Recent interventions by Pratap Bhanu Mehta and Gurcharan Das about the problems of Indian liberalism voice a disquiet widely felt in the academy and the media: There seems to be no space left in our public life for engaging with ideas without inviting censorship and threats. These perils drive many intellectuals into silence.
India may not have plumbed the depths of illiberal democracy, seen in its menacing form in Egypt and its protean form in Turkey, but there is no denying that the argumentative Indian is becoming docile and demoralised. If you will not face bans from the government, you will be trolled on social media. If you will not be charged with sedition by the state, you will be accused of betraying your ideological camp. The condescension, intolerance and elitism of so-called liberals cannot take all the blame for the gradual collapse of a genuine debate on politics, society, religion and development in this country.
The Jawaharlal Nehru University has undoubtedly been through phases in its history when its prevailing discourse was marked by dogmatism. In many social sciences, the education JNU imparted to generations of students was not lightly tinged with ideology. But the university had two qualities that mitigated the ill-effects of intellectual rigidity: One, academic rigour, and two, social inclusiveness. When the state swooped down on Kanhaiya Kumar, Umar Khalid, Shehla Rashid and friends, and forced the somewhat insular campus into the glare of 24X7 national media coverage for a good three months, both of JNU’s hidden strengths came to the fore: It has a diverse social body, and it continues to attract intelligent and intellectually curious young scholars.
The JNU student leadership displayed an impressive preponderance of women, non-upper castes, minorities, and non-Anglophone orators. The “teach-in” nationalism lectures were exemplary for their range of speakers and attendance, and the willingness on all sides to re-examine fundamental assumptions. Faced with an existential crisis, the university courageously returned to the foundations of social and political thought, and tried to understand its own predicament in the context of a history of ideas.

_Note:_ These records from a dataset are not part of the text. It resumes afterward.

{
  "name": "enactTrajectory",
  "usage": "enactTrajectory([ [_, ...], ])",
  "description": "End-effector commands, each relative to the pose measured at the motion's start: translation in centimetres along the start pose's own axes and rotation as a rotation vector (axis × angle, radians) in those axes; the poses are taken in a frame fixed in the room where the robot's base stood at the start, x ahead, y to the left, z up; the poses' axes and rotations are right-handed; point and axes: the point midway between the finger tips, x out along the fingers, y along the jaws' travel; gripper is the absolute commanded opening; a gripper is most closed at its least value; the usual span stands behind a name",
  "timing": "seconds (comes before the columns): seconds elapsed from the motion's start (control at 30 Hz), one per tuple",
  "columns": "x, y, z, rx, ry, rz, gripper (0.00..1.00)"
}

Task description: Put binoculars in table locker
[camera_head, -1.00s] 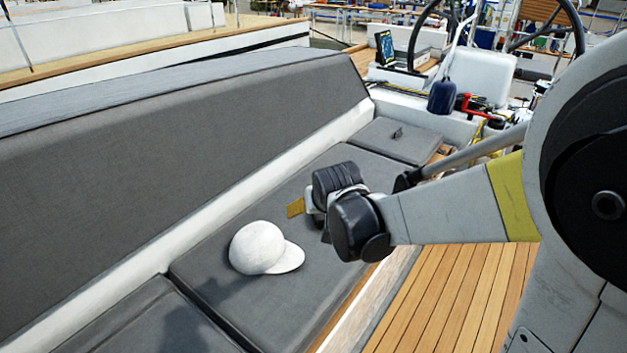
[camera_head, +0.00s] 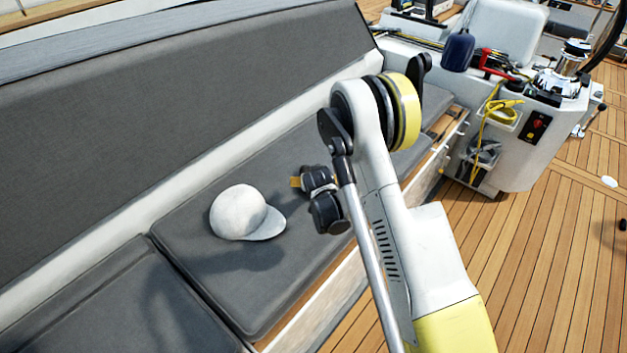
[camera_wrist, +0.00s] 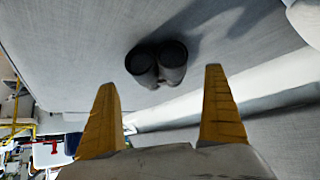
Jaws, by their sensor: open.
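The binoculars (camera_wrist: 157,64) are dark, with two round barrel ends facing the wrist camera. They rest on the grey seat cushion in the wrist view. My gripper (camera_wrist: 160,76) is open and empty. Its two yellow fingers are spread apart, with the binoculars beyond and between the tips in the picture. In the head view my gripper (camera_head: 296,182) is low over the seat cushion, right of a white cap. I cannot make out the binoculars there; my arm hides part of the cushion. I cannot identify the table locker in either view.
The white cap (camera_head: 243,213) lies on the seat cushion (camera_head: 215,278). The grey backrest (camera_head: 180,110) rises behind. A white console (camera_head: 520,150) with a yellow rope (camera_head: 492,118) and a winch (camera_head: 566,62) stands at right. The wooden deck (camera_head: 545,260) is clear at lower right.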

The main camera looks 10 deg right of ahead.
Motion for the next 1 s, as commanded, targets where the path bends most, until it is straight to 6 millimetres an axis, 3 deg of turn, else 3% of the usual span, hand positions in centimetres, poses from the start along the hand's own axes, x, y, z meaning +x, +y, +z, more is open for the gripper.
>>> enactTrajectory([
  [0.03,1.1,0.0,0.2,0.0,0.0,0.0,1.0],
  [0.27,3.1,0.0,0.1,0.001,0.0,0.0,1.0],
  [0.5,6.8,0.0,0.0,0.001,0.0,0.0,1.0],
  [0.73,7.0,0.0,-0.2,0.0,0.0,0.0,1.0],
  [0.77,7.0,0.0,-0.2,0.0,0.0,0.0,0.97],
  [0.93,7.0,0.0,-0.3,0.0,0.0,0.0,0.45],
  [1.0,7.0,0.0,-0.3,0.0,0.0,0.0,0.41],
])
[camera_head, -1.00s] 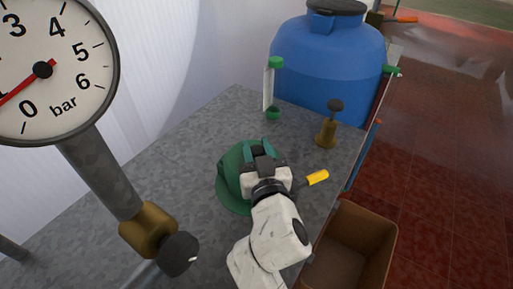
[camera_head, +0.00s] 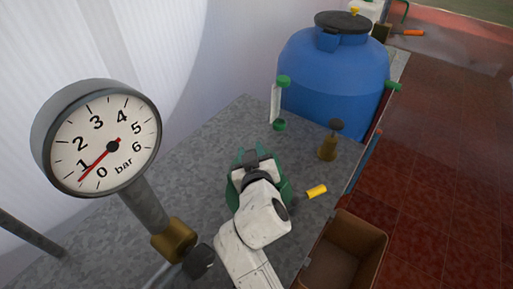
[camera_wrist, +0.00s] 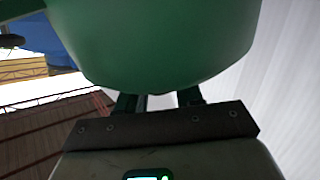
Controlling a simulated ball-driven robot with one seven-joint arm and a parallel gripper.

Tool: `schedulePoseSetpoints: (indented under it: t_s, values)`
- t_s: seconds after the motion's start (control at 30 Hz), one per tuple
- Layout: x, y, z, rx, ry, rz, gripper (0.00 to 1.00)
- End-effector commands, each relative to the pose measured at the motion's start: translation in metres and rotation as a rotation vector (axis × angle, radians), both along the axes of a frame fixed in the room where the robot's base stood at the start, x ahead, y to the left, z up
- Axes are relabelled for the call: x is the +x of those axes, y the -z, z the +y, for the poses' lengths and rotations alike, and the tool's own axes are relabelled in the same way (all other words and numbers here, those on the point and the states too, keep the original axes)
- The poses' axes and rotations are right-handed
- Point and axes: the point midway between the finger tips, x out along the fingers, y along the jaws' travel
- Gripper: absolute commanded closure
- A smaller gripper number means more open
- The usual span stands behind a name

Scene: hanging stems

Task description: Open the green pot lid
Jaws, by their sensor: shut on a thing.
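The green pot (camera_head: 287,192) is on the grey worktop in the head view, mostly hidden behind my white wrist; only green edges show on either side. My gripper (camera_head: 252,156) is over it, with its greenish fingers pointing away from the camera. In the wrist view a large smooth green rounded surface, the pot or its lid (camera_wrist: 165,45), fills the upper middle, right in front of my fingers (camera_wrist: 158,101). My gripper is shut on a part of the green lid; the grip itself is hidden. I cannot tell whether lid and pot are apart.
A pressure gauge (camera_head: 105,140) on a pipe stands at the left. A yellow-handled thing (camera_head: 316,191) and a brass fitting (camera_head: 327,146) are right of the pot. A blue tank (camera_head: 335,72) stands behind. A brown box (camera_head: 347,250) is beyond the worktop's right edge.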

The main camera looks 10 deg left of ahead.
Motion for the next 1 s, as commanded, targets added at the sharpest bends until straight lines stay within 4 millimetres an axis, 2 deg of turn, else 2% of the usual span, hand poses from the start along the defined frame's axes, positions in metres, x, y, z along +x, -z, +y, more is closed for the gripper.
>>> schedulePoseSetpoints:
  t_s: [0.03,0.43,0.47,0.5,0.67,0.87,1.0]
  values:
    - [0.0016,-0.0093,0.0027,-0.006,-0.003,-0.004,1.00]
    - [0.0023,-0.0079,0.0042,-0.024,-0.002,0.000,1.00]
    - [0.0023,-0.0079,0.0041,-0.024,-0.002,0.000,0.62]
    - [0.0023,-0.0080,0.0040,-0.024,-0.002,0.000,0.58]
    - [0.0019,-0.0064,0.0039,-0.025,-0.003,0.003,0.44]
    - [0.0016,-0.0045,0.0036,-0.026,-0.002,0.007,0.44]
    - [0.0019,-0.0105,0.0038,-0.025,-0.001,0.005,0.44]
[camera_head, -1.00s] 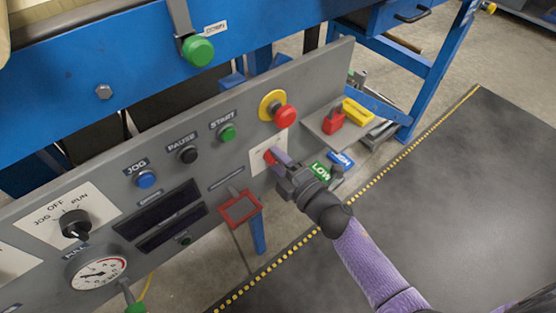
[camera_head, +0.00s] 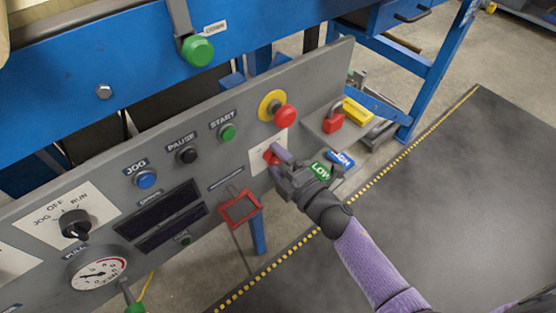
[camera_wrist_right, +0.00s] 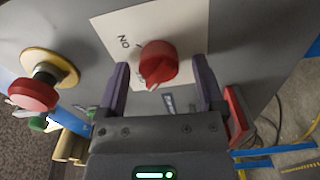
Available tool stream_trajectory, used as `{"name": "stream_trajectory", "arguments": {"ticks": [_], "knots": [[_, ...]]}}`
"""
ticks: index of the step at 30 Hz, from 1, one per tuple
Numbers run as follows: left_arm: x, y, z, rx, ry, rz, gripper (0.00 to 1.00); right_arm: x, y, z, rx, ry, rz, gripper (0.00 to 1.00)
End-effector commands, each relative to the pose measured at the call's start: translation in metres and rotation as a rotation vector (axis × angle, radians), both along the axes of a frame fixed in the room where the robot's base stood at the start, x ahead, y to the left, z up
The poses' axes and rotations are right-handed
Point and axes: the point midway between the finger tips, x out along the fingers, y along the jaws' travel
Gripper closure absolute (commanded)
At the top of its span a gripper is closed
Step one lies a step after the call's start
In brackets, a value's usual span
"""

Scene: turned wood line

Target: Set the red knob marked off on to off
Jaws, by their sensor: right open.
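The red knob (camera_head: 270,157) sits on a white plate (camera_head: 257,158) near the right end of the grey panel. In the right wrist view the knob (camera_wrist_right: 158,62) shows whole, with the letters ON on the plate at its upper left. Its other mark is hidden or unreadable. My right gripper (camera_head: 276,163) is open. Its two purple fingers stand on either side of the knob in the right wrist view (camera_wrist_right: 161,82), with gaps showing between knob and fingers. My left gripper is out of view.
A red mushroom button (camera_head: 285,117) on a yellow ring is just above the knob. A red frame (camera_head: 240,208) hangs below left. A red padlock (camera_head: 333,120) and green LOW tag (camera_head: 320,171) lie to the right. The black selector (camera_head: 75,224) is far left.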

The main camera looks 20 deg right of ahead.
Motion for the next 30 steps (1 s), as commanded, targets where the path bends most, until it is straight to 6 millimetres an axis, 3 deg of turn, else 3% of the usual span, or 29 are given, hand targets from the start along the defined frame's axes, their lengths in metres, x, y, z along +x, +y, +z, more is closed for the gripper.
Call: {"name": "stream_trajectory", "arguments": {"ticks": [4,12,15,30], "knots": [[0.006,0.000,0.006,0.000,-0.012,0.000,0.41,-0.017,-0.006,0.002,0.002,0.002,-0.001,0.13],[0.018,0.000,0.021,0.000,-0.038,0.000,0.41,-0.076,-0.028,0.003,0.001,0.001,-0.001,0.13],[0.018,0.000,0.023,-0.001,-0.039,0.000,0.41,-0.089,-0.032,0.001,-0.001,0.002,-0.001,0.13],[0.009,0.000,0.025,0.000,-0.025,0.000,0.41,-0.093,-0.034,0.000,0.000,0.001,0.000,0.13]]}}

There was something genuinely refreshing and redeeming about the daily gatherings at the campus administrative block, labeled “Freedom Square”, felt by everyone who attended and participated. One experienced there a palpable positive energy that got the protagonists through their protest demonstrations, jail terms and hunger strikes, and helped them cope with the administration’s vindictive disciplinary actions. JNU’s spring of 2016 was a site for tremendous democratic hope, demonstrating that politics devoid of ideas is dead. Political vitality, especially in a democracy, thrives on debate, dissent, and disagreement — elections are not everything.
Political parties are neither the original source nor the ultimate home of political ideas. Rather than search fruitlessly for the non-existent intellectuals of the right, lament the electoral demise and ideological exhaustion of the Congress and the Left parties, or decry the populist character of both the BJP and the Aam Aadmi Party, leftists, liberals and secularists need to stop blaming the political classes. Rather, they need to start taking their own work seriously.

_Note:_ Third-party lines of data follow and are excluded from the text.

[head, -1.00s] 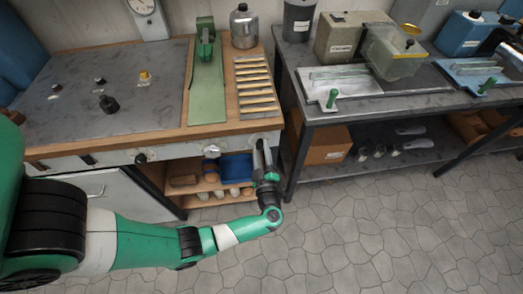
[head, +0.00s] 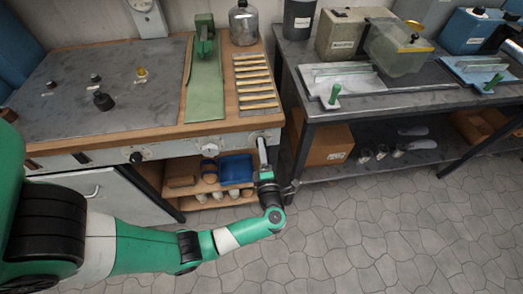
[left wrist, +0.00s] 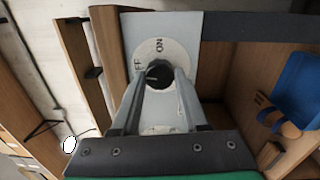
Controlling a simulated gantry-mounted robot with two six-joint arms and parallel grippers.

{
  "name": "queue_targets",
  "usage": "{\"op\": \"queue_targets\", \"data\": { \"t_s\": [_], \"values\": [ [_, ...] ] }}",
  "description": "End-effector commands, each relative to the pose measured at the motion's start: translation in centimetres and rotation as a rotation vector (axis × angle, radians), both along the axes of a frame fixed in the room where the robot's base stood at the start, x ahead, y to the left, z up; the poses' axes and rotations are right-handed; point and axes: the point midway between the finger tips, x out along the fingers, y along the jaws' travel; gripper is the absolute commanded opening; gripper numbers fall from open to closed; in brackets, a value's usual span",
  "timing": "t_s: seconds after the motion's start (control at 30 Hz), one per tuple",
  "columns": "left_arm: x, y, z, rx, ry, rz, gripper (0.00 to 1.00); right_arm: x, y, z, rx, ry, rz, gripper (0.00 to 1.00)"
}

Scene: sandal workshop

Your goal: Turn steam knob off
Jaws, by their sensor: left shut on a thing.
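The steam knob (left wrist: 158,73) is a small black knob on a round pale dial (left wrist: 176,55), seen in the left wrist view. The dial reads ON at the top of that picture and OFF, partly covered, at the left. My left gripper (left wrist: 161,82) is shut on the knob, one finger on each side. I cannot tell exactly where the knob's mark points. In the head view my left gripper (head: 262,142) reaches up to the right end of the bench's front panel (head: 205,143) and hides the knob there. My right gripper is not in view.
Another black knob (head: 137,157) sits further left on the panel. Below the bench, a shelf holds a blue tray (head: 236,170) and sandal parts. A second table (head: 400,103) stands to the right. The floor in front is clear.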

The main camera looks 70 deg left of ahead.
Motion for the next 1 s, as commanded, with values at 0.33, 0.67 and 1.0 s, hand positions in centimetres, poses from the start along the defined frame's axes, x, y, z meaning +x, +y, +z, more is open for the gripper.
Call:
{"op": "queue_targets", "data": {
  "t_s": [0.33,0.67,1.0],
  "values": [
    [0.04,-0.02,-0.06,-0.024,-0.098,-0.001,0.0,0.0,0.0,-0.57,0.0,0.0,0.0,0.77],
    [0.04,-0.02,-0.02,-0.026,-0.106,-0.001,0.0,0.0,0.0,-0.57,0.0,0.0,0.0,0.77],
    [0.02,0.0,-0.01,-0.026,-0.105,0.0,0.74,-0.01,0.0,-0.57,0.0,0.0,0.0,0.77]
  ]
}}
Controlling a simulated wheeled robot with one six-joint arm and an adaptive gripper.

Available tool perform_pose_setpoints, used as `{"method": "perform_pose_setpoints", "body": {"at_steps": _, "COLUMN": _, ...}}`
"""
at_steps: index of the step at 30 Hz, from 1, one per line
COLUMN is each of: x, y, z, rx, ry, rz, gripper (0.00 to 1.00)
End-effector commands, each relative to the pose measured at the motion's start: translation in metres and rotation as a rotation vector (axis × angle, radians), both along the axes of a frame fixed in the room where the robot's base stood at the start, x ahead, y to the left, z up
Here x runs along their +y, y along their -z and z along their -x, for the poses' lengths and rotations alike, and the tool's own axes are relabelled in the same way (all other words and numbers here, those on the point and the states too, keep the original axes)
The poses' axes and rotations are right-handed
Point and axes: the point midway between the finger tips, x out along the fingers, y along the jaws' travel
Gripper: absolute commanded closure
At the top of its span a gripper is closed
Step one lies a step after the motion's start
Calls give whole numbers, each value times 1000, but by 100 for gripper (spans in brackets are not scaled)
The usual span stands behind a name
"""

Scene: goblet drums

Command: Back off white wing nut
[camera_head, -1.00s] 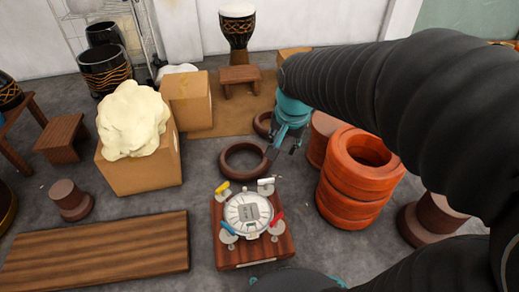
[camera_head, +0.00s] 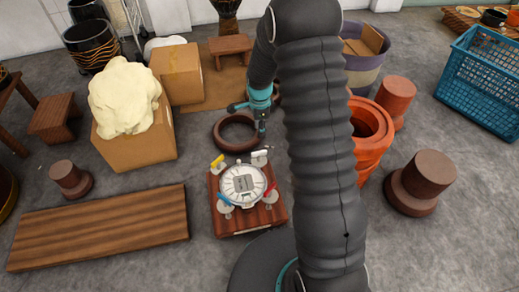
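The white wing nut (camera_head: 259,157) is at the far right corner of a round pale drum head (camera_head: 243,185), which sits on a reddish wooden block (camera_head: 240,225). A yellow wing nut (camera_head: 217,162) is at the far left corner, a blue one (camera_head: 224,199) at the near left and a red one (camera_head: 271,190) at the near right. My gripper (camera_head: 262,133) points down just above and behind the white wing nut. It looks apart from the nut, but the gap is hard to judge. Its fingers are too small to read.
A brown ring (camera_head: 235,132) lies behind the block. Orange stacked rings (camera_head: 372,135) stand to the right, partly hidden by my arm. A wooden board (camera_head: 100,228) lies at the left, and a cardboard box (camera_head: 140,150) bears a cream lump. Grey floor is clear at the front right.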

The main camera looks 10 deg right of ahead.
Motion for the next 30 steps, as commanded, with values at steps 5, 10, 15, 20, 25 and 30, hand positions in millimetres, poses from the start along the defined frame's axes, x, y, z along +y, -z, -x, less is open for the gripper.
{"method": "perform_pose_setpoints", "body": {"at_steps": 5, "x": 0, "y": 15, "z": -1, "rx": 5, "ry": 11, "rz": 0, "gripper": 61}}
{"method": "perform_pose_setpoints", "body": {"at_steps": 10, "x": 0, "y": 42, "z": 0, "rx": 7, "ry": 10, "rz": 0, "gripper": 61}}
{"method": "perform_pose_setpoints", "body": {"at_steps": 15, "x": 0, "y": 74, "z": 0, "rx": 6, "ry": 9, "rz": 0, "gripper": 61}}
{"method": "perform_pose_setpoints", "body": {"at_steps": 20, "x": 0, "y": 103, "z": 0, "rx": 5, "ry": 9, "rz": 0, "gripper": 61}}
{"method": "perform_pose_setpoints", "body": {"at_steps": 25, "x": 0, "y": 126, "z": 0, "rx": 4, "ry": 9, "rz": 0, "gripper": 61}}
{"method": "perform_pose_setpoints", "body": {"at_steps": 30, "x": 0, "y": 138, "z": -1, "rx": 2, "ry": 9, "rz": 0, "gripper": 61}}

As Mehta correctly argues, ideas need to be treated as ideas and not as yet another form of politics, forever trapped in the exigencies and compromises of the present moment, championed or derided purely on the basis of instrumental and pragmatic motivations. We must recover our ability to recognise and respect certain ideas — like equality, like justice — because they are good ideas, valid in and of themselves, not because they are politically expedient or economically profitable.
The two political ideas that are most prominently on the table today are Hindutva and Ambedkarism. Both are poorly understood as ideologies with real implications for our political processes and institutions. Both have caught our thought leaders by surprise, even though both have been around for close to a century and ought to have been better digested by now. Both have the potential to reconfigure the much-maligned “idea of India” that was put in place by the intellectual labour and political imagination of the founders of the Indian republic. They pull in opposite directions on the key question of social inequality. And both have an unpredictable relationship with politics on the ground — what people believe, how people vote, where people want to see India going in the future.
Hindutva and Ambedkarism in their own ways often make Indian liberals and leftists so uncomfortable that they have failed to produce a robust analysis of either one so far. They are afraid of the former and confused by the latter. Votaries of both these ideologies for their part are not welcoming of “outsiders” who might wish to engage with them without necessarily signing on as believers: Barriers to entry are very high. It’s time for progressive intellectuals to roll up their sleeves, abandon their certitudes and grapple with the ideas urgently confronting them.